It was just a matter of time - AMD did well condering all.

HOWEVER without Intel being stuck at 14nm _and_ AMD using TSMC 7nm - AMD would never have been able to do what they did. Ryzen 1000 and 2000 on GloFo was nothing special at all however it delivered an alternative to Intel which even the most hardcore AMD fanboys had joined, because FX CPUs were pretty much garbage.

With 3000 series Ryzen became decent, with 5000 series they become good. This is mostly because of going from GloFo 12nm (which is far worse than Intel 14nm in every aspect) to TSMC 7nm.

AMD have beaten Intel and even Nvidia before but Intel and Nvidia always came back and took the crown. Which resulted in AMD lowering prices and went back to the drawing board. Just look how AMD priced 5000 series compared to 1000/2000 and somewhat 3000 series. AMD started milking just like Intel did for ~10 years. AMD left NON-X models and generally priced all the chips way higher than before.

I own 2 Ryzen machines (htpc + nas/server) and 1 Intel (gaming rig) so you can stop the fanboy BS. I even own two consoles, so I actually have 4 AMD chips in my home... However I also have 3 intel laptops :p So I guess it's 50/50

truth. I was very happy when Zen3 came out on top. Now we need Alder Lake to beat zen3 and zen4 to beat Alder Lake. Hopefully when the chip supply catches up to demand we’ll get better performance AND better pricing as amd and intel start to compete.
 
Zen4 probably will beat Alder Lake in most things (not so sure about single thread though), but all indications are, it won't be up against it, but its successor. Apple gobbling up all of the TSMC's latest and greatest nodes really threw a wrench into AMD plans.
 
This posted graph of power is not just the cpu it is the WHOLE SYSTEM .
Even says it at top of chart under techpowerup heading.
My Ryzen 5600x does not run at 126w not even maxed out at pbo mb limits. It topped out at 121w. I dont bother with pbo I leave it at default which is 76W .
The test systems at TPU are baselined around matching hardware--analogous motherboards, same drives, same RAM, etc. The whole system measurements might vary within a handful of watts, but you're not going to see massive swings from a different motherboard.
 
truly sad for a company with multiple times the budget of the next competitor,
to say the are "back" (should have never "lost" the spot)..

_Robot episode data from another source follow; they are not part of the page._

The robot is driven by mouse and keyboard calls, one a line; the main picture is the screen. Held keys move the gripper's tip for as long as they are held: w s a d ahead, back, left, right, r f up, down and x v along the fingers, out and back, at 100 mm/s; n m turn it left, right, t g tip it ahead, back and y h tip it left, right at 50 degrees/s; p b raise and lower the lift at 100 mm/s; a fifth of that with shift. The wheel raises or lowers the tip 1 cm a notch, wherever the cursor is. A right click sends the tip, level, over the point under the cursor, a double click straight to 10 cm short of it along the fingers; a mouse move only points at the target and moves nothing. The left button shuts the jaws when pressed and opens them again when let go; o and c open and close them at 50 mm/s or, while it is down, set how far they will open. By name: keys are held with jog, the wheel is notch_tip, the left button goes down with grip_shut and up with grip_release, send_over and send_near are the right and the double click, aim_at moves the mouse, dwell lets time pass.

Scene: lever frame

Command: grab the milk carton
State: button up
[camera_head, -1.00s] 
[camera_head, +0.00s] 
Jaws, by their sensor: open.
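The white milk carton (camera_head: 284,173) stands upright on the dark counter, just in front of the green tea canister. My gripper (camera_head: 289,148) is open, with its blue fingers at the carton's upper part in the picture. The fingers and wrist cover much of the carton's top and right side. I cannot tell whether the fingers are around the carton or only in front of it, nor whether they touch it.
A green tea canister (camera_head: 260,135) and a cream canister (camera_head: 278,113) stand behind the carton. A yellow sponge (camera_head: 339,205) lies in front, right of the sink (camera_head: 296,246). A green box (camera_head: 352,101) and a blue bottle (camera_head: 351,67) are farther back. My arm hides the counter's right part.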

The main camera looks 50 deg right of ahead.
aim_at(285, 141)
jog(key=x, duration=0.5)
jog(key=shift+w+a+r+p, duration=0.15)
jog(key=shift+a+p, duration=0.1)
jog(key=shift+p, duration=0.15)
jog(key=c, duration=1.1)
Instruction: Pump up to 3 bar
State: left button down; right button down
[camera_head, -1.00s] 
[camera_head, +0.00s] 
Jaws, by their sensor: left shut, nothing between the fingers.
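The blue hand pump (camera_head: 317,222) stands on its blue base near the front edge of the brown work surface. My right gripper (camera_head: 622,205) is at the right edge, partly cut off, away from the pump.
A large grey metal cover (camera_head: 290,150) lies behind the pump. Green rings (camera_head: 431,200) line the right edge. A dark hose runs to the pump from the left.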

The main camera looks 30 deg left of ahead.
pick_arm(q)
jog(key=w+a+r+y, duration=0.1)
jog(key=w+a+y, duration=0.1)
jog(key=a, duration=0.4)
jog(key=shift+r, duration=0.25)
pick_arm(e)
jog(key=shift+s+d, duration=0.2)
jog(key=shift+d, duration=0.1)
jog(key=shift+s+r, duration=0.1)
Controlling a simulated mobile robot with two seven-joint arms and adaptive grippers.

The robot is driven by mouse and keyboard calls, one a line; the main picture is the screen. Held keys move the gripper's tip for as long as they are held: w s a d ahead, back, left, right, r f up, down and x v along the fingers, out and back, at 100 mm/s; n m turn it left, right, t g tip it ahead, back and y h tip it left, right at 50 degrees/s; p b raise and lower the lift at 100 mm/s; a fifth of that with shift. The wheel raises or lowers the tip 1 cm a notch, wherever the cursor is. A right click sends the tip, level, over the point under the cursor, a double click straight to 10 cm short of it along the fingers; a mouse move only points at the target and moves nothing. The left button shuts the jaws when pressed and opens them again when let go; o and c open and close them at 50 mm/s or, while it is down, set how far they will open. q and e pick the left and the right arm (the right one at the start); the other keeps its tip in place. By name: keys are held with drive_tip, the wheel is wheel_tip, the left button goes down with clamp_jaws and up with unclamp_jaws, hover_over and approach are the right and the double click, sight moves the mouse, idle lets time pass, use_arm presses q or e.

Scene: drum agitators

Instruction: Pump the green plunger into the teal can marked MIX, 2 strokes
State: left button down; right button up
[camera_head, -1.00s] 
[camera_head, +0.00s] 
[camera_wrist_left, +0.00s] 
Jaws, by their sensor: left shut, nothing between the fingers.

reminds me a bit of cars in the 70s.
e.g. having US having Firebird +7L V8, yet unable to outperform a 1.6L 4cyl VW GTI.
 
truly sad for a company with multiple times the budget of the next competitor,
TSMC has 26-27B USD capital expenditure in 2021, I believe there were news of increasing that to 30B USD.
Intel's capital expenditure in 2021 is 18-19B USD.

I know this is not on topic but:
reminds me a bit of cars in the 70s.
e.g. having US having Firebird +7L V8, yet unable to outperform a 1.6L 4cyl VW GTI.
70s?
In first half of 70s Firebird topped out with 7.5l V8 rated to ~270kW and over 650 Nm of torque...
Golf Mk1 GTI started in mid-70s with 1.4l R4 producing 81kW and 150 Nm.
Even with the size and weight difference, that is a lot to overcome.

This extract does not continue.